Given its scale, you will probably need sustenance at some point, hence the eight cafes, restaurants and bars it incorporates. The apotheosis of these, Odette, is a formal, French, minimum four-course set-menu affair. Its supremely elegant dining room is set in what was the registration room of the former court, and incorporates an installation by the Singaporean artist Dawn Ng.

But such a time commitment isn't always possible or desirable when exploring a city in haste, and in any case during my own visit I was in the mood for something more local. Under such circumstances, National Kitchen by Violet Oon, on the first floor of the City Hall wing, is the place to head.

Described by the New York Times as “the Julia Child of Singapore”, Oon has had an extraordinary career: as an opera singer, food critic, TV host and purveyor of cookies and branded spices.

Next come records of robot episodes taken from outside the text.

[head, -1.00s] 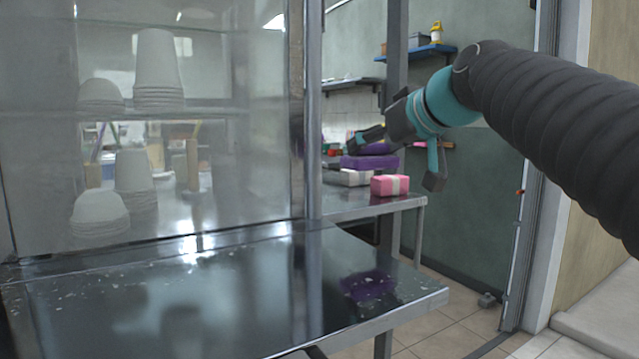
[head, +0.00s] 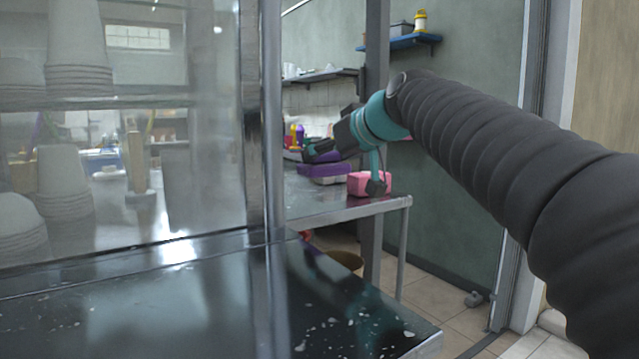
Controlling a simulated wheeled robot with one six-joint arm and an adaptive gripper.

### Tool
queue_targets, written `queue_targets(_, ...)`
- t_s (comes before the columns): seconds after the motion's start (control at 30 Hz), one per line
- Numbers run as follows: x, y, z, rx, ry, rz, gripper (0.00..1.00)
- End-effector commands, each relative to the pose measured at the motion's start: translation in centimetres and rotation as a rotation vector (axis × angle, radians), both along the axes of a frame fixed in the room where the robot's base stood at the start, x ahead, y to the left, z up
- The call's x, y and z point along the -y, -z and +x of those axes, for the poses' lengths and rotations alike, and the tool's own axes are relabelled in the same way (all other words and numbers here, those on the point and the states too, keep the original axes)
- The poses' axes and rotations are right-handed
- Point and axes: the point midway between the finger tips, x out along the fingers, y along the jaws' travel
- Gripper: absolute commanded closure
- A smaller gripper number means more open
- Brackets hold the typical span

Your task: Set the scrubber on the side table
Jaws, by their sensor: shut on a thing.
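My gripper (head: 312,152) is small in the head view, beyond the glass case's post and above the far metal table. It is shut on a small purple thing (head: 322,156), which I take to be the scrubber; the fingers cover part of it. The side table appears to be this metal table (head: 345,212), with a bare front edge. A purple block (head: 325,171) lies on it just below my gripper. Whether the held thing touches that block, I cannot tell.
A pink block (head: 356,184) sits near the table's right corner, partly behind my gripper's teal part. A metal counter (head: 300,325) with a glass case (head: 130,200) stands in front. A brown bin (head: 346,261) is under the table. A blue shelf (head: 402,42) hangs behind.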

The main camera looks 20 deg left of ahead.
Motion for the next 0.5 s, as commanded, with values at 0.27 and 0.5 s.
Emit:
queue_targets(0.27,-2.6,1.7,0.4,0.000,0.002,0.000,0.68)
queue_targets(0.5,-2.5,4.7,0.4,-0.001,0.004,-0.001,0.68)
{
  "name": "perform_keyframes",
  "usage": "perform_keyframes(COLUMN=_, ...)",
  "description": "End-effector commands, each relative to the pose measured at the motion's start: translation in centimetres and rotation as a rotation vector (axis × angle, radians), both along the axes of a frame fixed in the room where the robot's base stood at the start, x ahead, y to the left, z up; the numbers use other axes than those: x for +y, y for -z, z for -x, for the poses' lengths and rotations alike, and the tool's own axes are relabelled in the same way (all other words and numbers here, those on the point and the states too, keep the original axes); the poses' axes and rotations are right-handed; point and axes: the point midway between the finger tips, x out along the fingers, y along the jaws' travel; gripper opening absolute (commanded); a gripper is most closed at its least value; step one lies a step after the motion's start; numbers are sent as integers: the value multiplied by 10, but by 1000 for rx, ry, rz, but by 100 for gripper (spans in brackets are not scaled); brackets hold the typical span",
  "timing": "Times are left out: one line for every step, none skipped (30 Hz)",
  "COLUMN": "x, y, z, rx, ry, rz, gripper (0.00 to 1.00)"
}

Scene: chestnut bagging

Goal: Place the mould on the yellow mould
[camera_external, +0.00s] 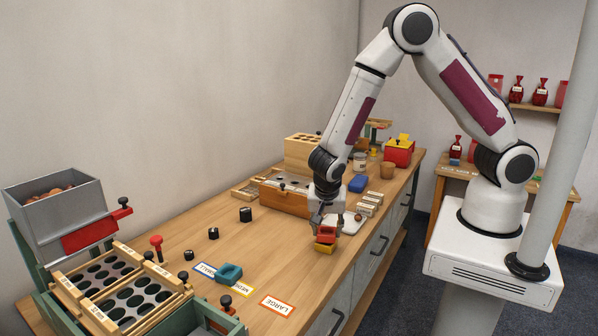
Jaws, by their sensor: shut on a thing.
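My gripper (325,226) points down near the right edge of the workbench and is shut on a small red mould (327,234). The yellow mould (325,248) shows directly below the red one. The red mould looks to be on it or just above it; at this size I cannot tell whether they touch. My fingers partly hide the red mould's upper part.
A teal mould (229,273) lies by the label cards at the front. A white board (349,222) lies just behind my gripper. A wooden box with holes (284,194) stands to the left. The bench front right of the LARGE card (277,305) is clear.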

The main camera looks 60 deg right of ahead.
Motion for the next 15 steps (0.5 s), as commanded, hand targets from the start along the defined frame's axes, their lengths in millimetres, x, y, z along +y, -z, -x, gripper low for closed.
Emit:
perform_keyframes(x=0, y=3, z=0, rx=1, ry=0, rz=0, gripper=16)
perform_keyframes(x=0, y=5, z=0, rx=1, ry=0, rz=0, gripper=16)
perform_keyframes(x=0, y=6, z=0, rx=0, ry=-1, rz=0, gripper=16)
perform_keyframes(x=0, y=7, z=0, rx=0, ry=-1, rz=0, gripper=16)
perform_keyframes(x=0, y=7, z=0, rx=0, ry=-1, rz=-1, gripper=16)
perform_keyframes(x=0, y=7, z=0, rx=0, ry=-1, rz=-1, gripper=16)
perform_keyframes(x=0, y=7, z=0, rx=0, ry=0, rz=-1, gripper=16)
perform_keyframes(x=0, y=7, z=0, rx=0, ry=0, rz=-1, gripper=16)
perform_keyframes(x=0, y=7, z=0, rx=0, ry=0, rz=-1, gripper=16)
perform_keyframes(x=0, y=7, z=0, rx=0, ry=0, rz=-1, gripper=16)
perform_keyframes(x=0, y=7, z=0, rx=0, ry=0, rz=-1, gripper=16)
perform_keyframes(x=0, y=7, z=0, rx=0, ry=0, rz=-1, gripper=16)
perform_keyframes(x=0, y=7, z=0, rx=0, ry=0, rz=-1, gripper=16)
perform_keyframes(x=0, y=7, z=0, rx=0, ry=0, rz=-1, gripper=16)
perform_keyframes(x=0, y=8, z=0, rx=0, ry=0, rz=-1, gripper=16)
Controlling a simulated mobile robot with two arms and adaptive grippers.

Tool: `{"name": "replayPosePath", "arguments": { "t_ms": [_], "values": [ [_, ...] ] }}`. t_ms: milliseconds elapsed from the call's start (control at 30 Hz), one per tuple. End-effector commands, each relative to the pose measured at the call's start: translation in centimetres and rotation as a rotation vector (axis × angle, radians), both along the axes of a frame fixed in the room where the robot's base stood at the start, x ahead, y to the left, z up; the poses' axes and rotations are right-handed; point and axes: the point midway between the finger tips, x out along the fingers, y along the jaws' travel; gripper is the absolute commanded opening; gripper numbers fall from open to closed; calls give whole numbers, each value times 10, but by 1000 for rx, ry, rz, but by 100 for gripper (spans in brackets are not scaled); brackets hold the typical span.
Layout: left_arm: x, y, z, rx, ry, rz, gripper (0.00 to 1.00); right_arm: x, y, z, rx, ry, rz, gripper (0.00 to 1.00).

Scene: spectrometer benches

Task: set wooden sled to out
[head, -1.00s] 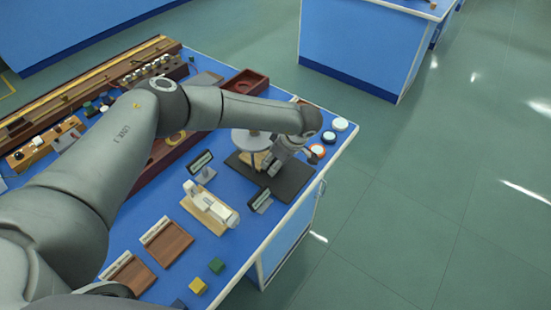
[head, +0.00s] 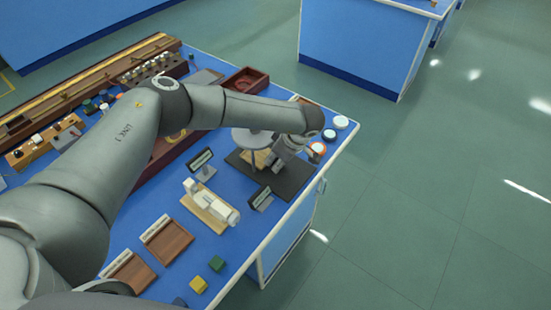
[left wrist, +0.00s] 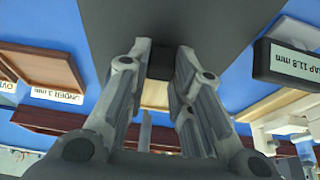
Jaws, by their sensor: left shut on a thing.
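The wooden sled (head: 262,158) is a pale wood piece on a dark base plate (head: 298,184), below a grey round disc (head: 249,138) on the blue bench. My left gripper (head: 277,160) reaches down at the sled's right side, over the plate. In the left wrist view, my left gripper (left wrist: 160,62) is shut on a small dark block between its fingertips. The pale wood of the sled (left wrist: 155,95) shows just behind that block. The join between block and sled is hidden by the fingers. My right gripper is not in view.
A small dark sign (head: 261,199) stands at the plate's front; in the wrist view it reads GAP 11.8 mm (left wrist: 292,62). A white instrument on a wooden base (head: 207,214), wooden trays (head: 167,241) and small cubes (head: 216,264) stand nearer. Round white-topped pieces (head: 340,122) stand at the right corner.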

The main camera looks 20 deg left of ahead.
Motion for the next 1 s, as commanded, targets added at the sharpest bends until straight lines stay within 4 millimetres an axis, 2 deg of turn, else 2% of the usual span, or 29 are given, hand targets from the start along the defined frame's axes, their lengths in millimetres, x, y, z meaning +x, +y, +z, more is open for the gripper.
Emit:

In 2012, her children persuaded her to open a restaurant – she now has three – serving food cooked to traditional recipes that draw on Singapore’s diverse culinary heritage.

Specialities at National Kitchen
Specialities at National Kitchen

Its menu therefore features an eclectic range of dishes from Indonesian gado gado (tofu, eggs and vegetables in a peanut sauce) and satay; South Indian idly (delicious little pocket-like pancakes made of fermented rice-flour batter, served with fresh coconut and tomato chutney); Malaysian rendang (tender strips of beef shin braised in a spiced coconut sauce, and another revelation); Hainanese chicken rice from China; Peranakan (Straits Chinese) classics like fish-head curry and laksa. There are even old colonial-era English dishes such as coronation chicken and pineapple upsidedown cake; and of course quintessentially Singaporean ones, like chilli crab, which is to all intents the national dish.

It serves almost continuously from noon until last orders at 9.30pm. (Between the lunch and evening services, there’s a tempting Singaporean high tea.) And with its black-lacquer walls, glittering chandeliers, encaustic floor, and buttoned-leather banquettes, the dining room is pleasingly theatrical and romantically retro.

The Singapore skyline - Credit: Getty Images
The Singapore skyline Credit: Getty Images

The only thing I didn’t like was its Singapore Sling, sent over unexpectedly by the patronne - the unctuous, pink mixture of gin, Cointreau, Dom Benedictine, cherry brandy and fruit juices remains inexplicably popular here. Better, if you fancy a cocktail, to head up to the gallery’s rooftop bar Smoke & Mirrors Admittedly a Sling is on offer here too (supposedly reinvented, it features rye whiskey, cassis, bitters, and “pineapple bubbles”; I still wasn’t tempted), but the bar also offers an immense library of spirits, including 26 sorts of gin, mostly British, some American and local, and others from Japan, Sri Lanka and Thailand.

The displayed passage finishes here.